By Ty Cryan, Davidson College Intern


When you think of scientists, what images come to mind? White lab coats holding a test tube, gaze locked in a pensive stare pondering the great questions of our universe? What if I told you the real picture of a scientist looked a lot like you?


Through the Citizen Science initiative, science is no longer exclusive to professionals or people with specializations. Millions of regular people across the country and the world are already participating in Citizen Science, and you can, too! Citizen Science makes exploring the important questions of our world accessible, attainable, and, most importantly, FUN for the whole family!


But first, what exactly is Citizen Science?


Citizen science incorporates the public into the scientific process, whether that be through designing of experiments, analyzing results, solving problems, or, most commonly, collecting data. The world is a big wide place, and it’s impossible to see it all. But through the collective effort of many people reporting what they see, scientists have a better shot at understanding how all these complex systems work. The data collected allows trained scientists to make more informed decisions on matters such as ecosystem management, climate change, and even pollution. In addition to assisting trained scientists, Citizen Science helps you learn, too! By viewing your environment with an inquisitive and analytical eye, you are bound to expand your knowledge of the wonders of our natural world.
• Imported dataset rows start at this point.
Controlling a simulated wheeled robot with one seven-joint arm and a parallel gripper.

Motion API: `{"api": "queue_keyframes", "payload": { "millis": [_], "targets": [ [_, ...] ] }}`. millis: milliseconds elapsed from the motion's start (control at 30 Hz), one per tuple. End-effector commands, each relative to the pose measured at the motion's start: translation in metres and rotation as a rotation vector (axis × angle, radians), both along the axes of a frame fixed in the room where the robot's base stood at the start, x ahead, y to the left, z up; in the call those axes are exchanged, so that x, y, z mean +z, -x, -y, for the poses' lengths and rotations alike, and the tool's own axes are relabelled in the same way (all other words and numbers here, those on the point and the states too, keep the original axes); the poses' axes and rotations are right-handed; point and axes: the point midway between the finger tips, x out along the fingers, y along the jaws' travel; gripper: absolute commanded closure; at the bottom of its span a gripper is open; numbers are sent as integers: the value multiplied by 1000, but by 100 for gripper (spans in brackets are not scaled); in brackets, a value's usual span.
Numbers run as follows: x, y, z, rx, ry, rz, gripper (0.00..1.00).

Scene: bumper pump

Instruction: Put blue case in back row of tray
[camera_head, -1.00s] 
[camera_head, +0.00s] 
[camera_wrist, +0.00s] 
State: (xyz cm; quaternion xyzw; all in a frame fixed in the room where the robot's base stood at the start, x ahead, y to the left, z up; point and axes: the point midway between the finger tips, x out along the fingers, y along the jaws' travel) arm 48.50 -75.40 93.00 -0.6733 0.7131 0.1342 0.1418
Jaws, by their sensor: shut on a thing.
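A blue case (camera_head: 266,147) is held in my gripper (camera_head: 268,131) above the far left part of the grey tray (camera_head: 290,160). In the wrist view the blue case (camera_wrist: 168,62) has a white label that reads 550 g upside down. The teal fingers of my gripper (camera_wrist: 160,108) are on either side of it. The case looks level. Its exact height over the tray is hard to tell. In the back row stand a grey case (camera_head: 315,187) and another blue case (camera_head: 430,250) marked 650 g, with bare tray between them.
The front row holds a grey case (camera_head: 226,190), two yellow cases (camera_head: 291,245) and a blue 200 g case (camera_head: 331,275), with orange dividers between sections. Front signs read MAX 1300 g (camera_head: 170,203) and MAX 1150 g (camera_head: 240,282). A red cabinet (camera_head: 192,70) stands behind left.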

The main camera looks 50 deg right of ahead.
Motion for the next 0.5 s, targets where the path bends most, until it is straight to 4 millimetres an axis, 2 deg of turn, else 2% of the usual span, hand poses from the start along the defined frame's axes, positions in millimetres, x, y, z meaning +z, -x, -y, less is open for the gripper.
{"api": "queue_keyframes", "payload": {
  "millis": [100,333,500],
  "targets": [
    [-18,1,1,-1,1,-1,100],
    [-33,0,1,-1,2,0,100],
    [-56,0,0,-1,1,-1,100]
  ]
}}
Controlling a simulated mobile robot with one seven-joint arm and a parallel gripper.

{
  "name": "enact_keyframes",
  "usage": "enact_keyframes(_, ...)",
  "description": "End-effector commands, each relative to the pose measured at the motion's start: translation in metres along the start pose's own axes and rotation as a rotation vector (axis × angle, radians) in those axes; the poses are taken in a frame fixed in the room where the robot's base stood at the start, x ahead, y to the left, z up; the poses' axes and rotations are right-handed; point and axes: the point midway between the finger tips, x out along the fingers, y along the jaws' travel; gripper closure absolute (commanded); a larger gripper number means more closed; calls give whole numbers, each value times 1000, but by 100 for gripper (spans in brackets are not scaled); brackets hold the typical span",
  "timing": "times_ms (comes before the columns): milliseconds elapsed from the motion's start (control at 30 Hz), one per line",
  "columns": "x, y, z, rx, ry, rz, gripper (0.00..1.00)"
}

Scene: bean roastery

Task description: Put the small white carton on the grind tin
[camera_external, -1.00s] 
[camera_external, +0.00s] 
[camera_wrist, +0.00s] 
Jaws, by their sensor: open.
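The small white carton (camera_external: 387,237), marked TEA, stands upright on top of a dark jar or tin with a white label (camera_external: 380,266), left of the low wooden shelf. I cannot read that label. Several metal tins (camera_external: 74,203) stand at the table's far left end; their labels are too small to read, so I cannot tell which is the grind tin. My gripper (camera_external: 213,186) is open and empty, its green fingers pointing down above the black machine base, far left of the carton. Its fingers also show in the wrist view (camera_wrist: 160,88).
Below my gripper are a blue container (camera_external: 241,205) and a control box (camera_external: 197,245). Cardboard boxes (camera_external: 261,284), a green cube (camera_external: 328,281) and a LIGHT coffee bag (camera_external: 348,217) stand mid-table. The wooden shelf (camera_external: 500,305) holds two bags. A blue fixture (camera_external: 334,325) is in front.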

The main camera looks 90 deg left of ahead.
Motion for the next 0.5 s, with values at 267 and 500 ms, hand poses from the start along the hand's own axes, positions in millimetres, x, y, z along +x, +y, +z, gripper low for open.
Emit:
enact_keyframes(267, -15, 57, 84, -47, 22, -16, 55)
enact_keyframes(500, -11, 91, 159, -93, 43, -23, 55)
At this point, I know you are wondering, “how can I use citizen science to help birds like those found at the Raptor Center?”


Well, there are a plethora of bird related citizen science projects out there. Many of the raptor-related projects, such as the NPS’s Hawk Watch, are focused on regions of the country outside of Mecklenburg County. However, the Cornell Ornithology Lab has an array of bird related projects to suit your fancy. eBird, one of the most popular projects offered by the Cornell Lab, allows citizen scientists to share bird sightings and explore the diversity of wildlife in the local area. Learn more about eBird here: https://ebird.org/home.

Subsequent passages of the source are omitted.